What you are asked to do: Leave out the pictures and copy everything else below exactly.

Dataset section:

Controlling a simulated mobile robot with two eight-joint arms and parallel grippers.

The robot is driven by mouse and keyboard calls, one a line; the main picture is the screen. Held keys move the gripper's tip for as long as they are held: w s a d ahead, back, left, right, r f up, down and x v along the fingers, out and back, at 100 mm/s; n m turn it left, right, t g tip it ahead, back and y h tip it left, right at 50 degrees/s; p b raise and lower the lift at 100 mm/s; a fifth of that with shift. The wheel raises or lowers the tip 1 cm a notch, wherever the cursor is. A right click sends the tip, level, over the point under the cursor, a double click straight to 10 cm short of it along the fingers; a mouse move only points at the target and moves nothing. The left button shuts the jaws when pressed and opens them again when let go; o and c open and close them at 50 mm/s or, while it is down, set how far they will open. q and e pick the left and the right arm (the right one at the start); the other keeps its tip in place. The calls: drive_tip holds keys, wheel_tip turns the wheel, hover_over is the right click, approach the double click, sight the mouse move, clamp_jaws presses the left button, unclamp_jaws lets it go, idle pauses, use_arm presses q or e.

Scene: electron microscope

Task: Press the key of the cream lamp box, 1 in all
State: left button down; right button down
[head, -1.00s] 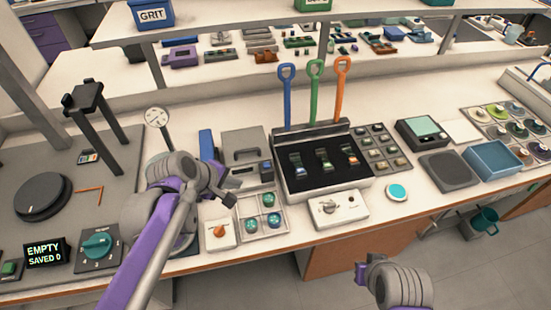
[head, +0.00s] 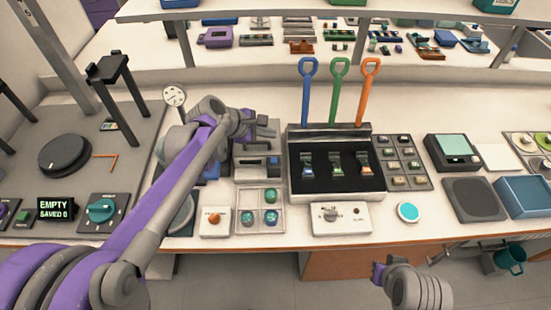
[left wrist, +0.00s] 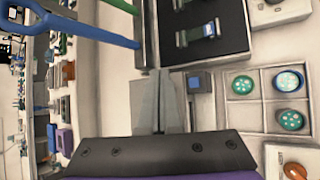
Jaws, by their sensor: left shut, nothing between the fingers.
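Two cream boxes stand near the front edge in the head view. One (head: 341,218) has a grey knob and a small red spot at its right. The other (head: 215,222) has an orange knob, which also shows at the lower right of the left wrist view (left wrist: 295,171). I cannot tell which is the lamp box. My left gripper (head: 273,128) is shut and empty, over the bench behind both boxes and left of the black tray. Its closed fingers (left wrist: 158,112) show in the left wrist view. Only part of my right arm shows.
The black tray (head: 300,193) stands right of the left gripper, with blue, green and orange upright handles (head: 339,95) behind. A divided tray (head: 246,216) with round green pieces sits between the cream boxes. A grey block with a blue square (left wrist: 193,82) lies near the fingers.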

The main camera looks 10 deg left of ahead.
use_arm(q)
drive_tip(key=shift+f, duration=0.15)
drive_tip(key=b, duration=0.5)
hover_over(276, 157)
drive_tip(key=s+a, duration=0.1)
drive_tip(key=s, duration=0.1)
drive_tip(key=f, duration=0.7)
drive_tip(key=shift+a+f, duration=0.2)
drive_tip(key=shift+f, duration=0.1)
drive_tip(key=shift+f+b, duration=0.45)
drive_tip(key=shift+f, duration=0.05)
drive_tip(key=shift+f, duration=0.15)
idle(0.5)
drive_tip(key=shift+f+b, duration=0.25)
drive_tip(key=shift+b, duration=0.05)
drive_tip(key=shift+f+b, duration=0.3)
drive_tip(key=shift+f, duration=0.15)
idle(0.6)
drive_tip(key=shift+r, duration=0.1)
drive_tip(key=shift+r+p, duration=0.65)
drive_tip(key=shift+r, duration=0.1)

Response to the task:
Controlling a simulated mobile robot with two eight-joint arms and parallel grippers.

The robot is driven by mouse and keyboard calls, one a line; the main picture is the screen. Held keys move the gripper's tip for as long as they are held: w s a d ahead, back, left, right, r f up, down and x v along the fingers, out and back, at 100 mm/s; n m turn it left, right, t g tip it ahead, back and y h tip it left, right at 50 degrees/s; p b raise and lower the lift at 100 mm/s; a fifth of that with shift. The wheel raises or lowers the tip 1 cm a notch, wherever the cursor is. A right click sends the tip, level, over the point under the cursor, a double click straight to 10 cm short of it along the fingers; a mouse move only points at the target and moves nothing. The left button shuts the jaws when pressed and opens them again when let go; o and c open and close them at 50 mm/s or, while it is down, set how far they will open. q and e pick the left and the right arm (the right one at the start); the other keeps its tip in place. The calls: drive_tip holds keys, wheel_tip turns the wheel, hover_over is the right click, approach the double click, sight the mouse move, clamp_jaws presses the left button, unclamp_jaws lets it go, idle pauses, use_arm presses q or e.

Scene: electron microscope

Task: Press the key of the cream lamp box, 1 in all
State: left button down; right button down
[head, -1.00s] 
[head, +0.00s] 
[left wrist, +0.00s] 
Jaws, by their sensor: left shut, nothing between the fingers.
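Two cream boxes stand near the front edge in the head view. One (head: 341,218) has a grey knob and a small red spot at its right. The other (head: 215,222) has an orange knob, which also shows at the lower right of the left wrist view (left wrist: 295,171). I cannot tell which is the lamp box. My left gripper (head: 273,128) is shut and empty, over the bench behind both boxes and left of the black tray. Its closed fingers (left wrist: 158,112) show in the left wrist view. Only part of my right arm shows.
The black tray (head: 300,193) stands right of the left gripper, with blue, green and orange upright handles (head: 339,95) behind. A divided tray (head: 246,216) with round green pieces sits between the cream boxes. A grey block with a blue square (left wrist: 193,82) lies near the fingers.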

The main camera looks 10 deg left of ahead.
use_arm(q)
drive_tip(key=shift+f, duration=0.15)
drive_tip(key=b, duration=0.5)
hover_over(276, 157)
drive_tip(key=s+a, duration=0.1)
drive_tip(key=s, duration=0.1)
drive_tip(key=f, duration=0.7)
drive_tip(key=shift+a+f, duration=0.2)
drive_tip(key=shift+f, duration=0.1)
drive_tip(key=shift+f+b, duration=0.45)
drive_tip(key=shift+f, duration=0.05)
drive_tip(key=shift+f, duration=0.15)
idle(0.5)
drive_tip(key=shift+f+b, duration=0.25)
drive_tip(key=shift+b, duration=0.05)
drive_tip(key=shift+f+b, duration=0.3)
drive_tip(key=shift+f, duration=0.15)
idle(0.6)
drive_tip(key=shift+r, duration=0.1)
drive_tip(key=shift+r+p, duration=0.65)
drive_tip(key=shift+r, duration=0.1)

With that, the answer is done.